Things to do in Amsterdam
1. Get Lost Among Amsterdam’s Many Museums
For a very tiny city, there are far more museums than one would expect in Amsterdam. Home to some of the most renowned museums and art pieces, beloved around the world, you will appreciate what this small country contributed to the art scenes throughout the ages. According to lists I’ve seen online, there are as many as 40+ museums in Amsterdam alone. If I could pick a few, I highly recommend the four that I’ve highlighted here: Rijksmuseum, Van Gogh Museum, Anne Frank House and Rembrandt’s House for a little taste of everything.
I’ve been to both the Rijkmuseum and Van Gogh Museum and I highly recommend getting the audio guides for each. These two are incredibly popular tourist sites so I recommend purchasing tickets ahead of time and arriving early where possible. The Van Gogh museum recently did a Van Gogh & Japan exhibit which I would have loved to see more of but tickets were sadly already sold out.
2. Rijksmuseum Gardens
Although going into the Rijksmuseum will cost a pretty penny, you can explore and enjoy the gardens for absolutely free! Follow the signs for the garden and you’ll get there! The garden is open from 9-5pm daily.
3. Anne Frank House
Although I included this in the “museum” section, I felt this particular site deserving of its own line on my list. I’ve missed my chance to come here thrice now because recently there is some renovation works going on. Many of us studied the Holocaust in school but I would say visiting Anne Frank’s house would be an incredibly moving and powerful experience of its own. It’s another one of the most popular sites in Amsterdam and it’s quite tiny, so expect line ups if you arrive late.
4. Albert Cuyp Market
You like food? Cheap food? Well, the Albert Cuyp Market should be on your list. This open market is the largest in Europe with 260 stalls selling everything from fresh fruits, vegetables and fish, to local delights like pickled herring sandwich, to the more well-known Dutch snacks like stroopwafel, poffertjes, cheap rotisserie chicken, fresh Greek olives and Turkish pancakes. Come with a hungry stomach, and loose change because you will really fill yourself up as you walk through the whole stretch of the street.
Conveniently, the market is only 10 minutes away from the Rijksmuseum so it’s the perfect spot for lunch!
Vondelpark is what Central Park is to New York city. A green oasis in the middle of a busy city, this park can be access from the Leidseplein stop. Stroll through the well-manicured garden, picnic and people-watch away or bike your way through the park, Vondelpark is a great place to relax if you found yourself museum-ed out!
6. Heineken Experience
The Heineken Experience is not to be missed by any fans of the brew!
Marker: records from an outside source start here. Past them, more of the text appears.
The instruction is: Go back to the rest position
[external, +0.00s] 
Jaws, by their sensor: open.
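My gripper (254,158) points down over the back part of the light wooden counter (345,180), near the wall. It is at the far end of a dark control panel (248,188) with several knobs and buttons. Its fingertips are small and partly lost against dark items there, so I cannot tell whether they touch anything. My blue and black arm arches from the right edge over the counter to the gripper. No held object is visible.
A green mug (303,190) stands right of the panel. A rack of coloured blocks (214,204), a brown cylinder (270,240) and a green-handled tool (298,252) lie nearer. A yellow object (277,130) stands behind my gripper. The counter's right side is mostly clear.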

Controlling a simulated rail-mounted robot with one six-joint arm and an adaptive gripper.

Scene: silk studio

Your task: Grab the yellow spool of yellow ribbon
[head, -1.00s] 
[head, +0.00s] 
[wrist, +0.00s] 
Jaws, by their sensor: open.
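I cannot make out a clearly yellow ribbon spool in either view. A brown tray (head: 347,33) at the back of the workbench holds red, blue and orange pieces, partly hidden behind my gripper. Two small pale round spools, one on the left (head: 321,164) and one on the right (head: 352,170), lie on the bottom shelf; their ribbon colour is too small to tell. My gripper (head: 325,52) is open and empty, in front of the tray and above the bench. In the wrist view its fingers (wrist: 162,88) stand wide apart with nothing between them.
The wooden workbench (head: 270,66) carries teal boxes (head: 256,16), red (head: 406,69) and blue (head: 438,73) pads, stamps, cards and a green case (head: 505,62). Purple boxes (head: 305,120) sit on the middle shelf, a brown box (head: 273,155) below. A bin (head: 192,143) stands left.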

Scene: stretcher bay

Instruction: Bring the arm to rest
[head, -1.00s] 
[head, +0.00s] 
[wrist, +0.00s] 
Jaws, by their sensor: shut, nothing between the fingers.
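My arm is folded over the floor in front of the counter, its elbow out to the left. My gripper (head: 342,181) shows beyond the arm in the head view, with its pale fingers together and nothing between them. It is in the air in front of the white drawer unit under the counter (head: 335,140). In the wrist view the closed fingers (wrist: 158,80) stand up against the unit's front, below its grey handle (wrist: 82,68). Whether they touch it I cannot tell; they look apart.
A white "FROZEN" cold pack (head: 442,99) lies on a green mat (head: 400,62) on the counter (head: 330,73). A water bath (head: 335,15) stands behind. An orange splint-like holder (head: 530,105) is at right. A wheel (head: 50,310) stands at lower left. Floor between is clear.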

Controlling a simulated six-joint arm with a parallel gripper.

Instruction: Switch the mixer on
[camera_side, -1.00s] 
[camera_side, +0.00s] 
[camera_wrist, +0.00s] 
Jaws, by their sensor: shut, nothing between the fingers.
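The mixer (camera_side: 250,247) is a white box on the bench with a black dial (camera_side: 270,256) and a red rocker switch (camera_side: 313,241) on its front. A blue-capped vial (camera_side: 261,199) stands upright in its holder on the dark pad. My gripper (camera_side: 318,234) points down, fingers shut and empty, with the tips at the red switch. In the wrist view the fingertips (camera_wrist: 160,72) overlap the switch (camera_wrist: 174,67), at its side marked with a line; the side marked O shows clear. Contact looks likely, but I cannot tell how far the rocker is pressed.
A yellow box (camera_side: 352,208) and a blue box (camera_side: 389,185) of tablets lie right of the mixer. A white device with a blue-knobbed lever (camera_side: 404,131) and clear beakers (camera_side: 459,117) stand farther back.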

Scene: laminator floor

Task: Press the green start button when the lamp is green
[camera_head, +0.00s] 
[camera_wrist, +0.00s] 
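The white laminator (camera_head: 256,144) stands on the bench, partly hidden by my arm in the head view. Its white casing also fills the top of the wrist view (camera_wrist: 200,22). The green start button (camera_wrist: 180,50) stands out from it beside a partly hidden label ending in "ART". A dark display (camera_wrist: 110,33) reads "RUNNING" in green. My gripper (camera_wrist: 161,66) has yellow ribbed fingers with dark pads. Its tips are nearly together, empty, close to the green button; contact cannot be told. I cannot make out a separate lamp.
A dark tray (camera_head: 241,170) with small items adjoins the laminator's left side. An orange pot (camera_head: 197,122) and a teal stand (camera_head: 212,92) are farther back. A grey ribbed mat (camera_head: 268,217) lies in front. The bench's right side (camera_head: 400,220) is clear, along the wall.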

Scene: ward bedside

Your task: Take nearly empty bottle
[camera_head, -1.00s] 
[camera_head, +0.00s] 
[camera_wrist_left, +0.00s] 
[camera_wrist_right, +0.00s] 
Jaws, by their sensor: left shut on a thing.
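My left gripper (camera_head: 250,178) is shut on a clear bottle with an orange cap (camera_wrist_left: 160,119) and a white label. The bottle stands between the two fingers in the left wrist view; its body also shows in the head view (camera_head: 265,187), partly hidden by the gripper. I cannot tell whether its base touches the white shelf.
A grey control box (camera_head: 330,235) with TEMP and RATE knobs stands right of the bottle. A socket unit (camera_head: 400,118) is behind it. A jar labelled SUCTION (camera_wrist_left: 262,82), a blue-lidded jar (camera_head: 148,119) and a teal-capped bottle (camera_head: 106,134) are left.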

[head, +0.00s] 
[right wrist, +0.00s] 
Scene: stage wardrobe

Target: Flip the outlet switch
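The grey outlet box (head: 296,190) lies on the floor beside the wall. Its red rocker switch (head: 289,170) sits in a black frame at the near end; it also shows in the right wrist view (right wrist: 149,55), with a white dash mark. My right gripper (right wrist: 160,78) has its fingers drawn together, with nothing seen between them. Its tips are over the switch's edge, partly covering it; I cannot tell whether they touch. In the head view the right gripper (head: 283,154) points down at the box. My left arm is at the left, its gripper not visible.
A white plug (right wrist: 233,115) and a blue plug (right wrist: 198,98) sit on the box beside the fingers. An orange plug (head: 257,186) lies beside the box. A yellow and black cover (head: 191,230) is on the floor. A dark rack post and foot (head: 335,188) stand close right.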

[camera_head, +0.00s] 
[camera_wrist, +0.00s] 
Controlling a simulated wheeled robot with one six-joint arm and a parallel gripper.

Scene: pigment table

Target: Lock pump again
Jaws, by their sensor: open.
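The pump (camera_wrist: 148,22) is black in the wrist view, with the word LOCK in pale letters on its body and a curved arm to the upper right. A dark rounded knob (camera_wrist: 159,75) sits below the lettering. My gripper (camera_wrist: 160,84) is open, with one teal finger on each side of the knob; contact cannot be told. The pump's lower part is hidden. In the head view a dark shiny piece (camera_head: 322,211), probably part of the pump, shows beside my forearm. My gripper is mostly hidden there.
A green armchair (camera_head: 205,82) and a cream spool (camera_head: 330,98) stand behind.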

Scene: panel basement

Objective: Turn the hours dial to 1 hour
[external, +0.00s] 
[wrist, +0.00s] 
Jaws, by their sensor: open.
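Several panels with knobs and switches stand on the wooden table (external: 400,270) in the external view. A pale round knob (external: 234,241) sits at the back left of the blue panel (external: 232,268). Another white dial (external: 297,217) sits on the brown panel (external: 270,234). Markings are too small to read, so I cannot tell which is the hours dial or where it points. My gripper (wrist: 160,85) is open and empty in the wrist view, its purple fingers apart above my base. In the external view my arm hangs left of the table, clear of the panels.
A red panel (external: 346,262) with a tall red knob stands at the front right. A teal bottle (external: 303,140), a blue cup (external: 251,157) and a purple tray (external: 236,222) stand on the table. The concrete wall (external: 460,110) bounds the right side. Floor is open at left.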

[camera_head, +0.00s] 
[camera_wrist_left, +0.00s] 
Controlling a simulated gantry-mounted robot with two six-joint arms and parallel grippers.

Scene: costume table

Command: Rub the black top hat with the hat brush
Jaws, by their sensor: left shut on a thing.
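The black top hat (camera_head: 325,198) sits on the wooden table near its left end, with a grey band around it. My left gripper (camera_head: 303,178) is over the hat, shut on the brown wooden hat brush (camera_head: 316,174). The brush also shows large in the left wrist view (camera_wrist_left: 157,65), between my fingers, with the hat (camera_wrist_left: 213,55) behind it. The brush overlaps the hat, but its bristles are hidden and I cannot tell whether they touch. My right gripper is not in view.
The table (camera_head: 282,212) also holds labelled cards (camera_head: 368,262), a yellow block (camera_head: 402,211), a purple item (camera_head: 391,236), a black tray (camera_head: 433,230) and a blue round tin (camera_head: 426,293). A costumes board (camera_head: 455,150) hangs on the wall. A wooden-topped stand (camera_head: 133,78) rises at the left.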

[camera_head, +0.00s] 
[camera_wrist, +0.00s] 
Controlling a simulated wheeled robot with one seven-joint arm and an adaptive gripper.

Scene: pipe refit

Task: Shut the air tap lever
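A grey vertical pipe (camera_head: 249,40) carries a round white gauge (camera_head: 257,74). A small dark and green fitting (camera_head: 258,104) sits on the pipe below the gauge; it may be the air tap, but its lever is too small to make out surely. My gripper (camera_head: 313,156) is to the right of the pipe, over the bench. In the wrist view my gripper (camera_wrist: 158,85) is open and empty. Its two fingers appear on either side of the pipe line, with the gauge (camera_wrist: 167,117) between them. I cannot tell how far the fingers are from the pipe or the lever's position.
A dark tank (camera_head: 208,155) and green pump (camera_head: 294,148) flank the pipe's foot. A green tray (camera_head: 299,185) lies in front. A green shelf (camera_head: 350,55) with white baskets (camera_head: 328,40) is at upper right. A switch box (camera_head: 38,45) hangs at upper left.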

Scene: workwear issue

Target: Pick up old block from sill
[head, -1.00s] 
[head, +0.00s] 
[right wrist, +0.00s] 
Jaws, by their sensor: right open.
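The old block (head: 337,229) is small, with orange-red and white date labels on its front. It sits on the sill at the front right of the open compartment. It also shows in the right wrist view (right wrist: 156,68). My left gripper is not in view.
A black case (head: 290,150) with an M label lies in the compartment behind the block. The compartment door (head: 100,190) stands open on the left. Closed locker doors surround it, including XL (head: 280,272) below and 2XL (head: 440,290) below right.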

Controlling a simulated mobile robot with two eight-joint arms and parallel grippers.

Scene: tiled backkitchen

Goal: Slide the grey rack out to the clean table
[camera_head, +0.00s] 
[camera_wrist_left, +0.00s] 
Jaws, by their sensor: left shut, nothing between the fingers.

Born in the city, Heineken has become a household name today. This excursion will allow you to enjoy a tour of the former brewery facility and corporate centre. Due to demand, a more modern and larger brewery was built outside of the city but you will still get to enjoy a beer tasting finale through your tour!
7. Jordaan & Dutch Canals
Amsterdam is synonymous with canals and it feels like every corner hides a more picturesque canal that needs to go on Instagram. There are a few choice neighbourhoods to base yourself out of if you’re looking for that perfect Instagram shot. My favourite neighbourhood, that has both canals and cool vibe to it, has to be Jordaan. If you’re wondering what an authentic Dutch neighbourhood looks like, this is it! Get lost among the alleys and pathways – it’s a great way to really enjoy Amsterdam and all it has to offer!
8. Dam Square
Dam Square is a site of historic significance for the country – it got its name from its function, a dam over the Amstel river (hence the name, Amsterdam). It’s a bustling busy square with tons of sites around that is great for photography or relaxing while you people watch. It’s less than 1km away from Amsterdam Centraal stop so it’s easily walkable. It’s a very, very busy square so keep an eye out for your belongings at all times. I find the evening to be a bit easier to explore as it is less crowded (but still well-lit) with fewer people trying to sell you things!
9. Red Light District / DeWallen
Amsterdam is incredibly famous for its Red Light District (otherwise known as DeWallen by locals). I was underwhelmed the first time I visited in 2013, but got to truly appreciate it this time around when I went in the evening. If you’re not comfortable being on your own in this area (which I admit, did feel a little shady for a well-seasoned traveller like myself), there are plenty of Red Light District tours that don’t cost too much. Photography is strictly forbidden particularly of the workers, so be very careful of that!
I hesitated putting Bloemenmarkt on this list as I felt it truly one of the least favourite things I did in Amsterdam. Bloemenmarkt is a flower market, and its claim to fame being the only floating flower market in Europe. The entire street is filled with sellers selling tulips, bulbs, and even fake tulips (plastic ones) that they cleverly call “all-year-round tulips”. It was immensely crowded and every seller has exactly the same price point. The tulips sold here are way too overpriced (I definitely saw cheaper bunches at Albert Cuyp market and Albert Heijn supermarkets) so it’s not worth buying your tulips/bulbs here.
If you do end up buying tulip bulbs, be sure to find a vendor that carries bulbs you can bring home. The US and Canada have specific rules as to which bulbs can be brought back so to prevent disappointment, it’s best to look it up ahead of time.
Have you been to Amsterdam? What are some of your favourite spots in the city?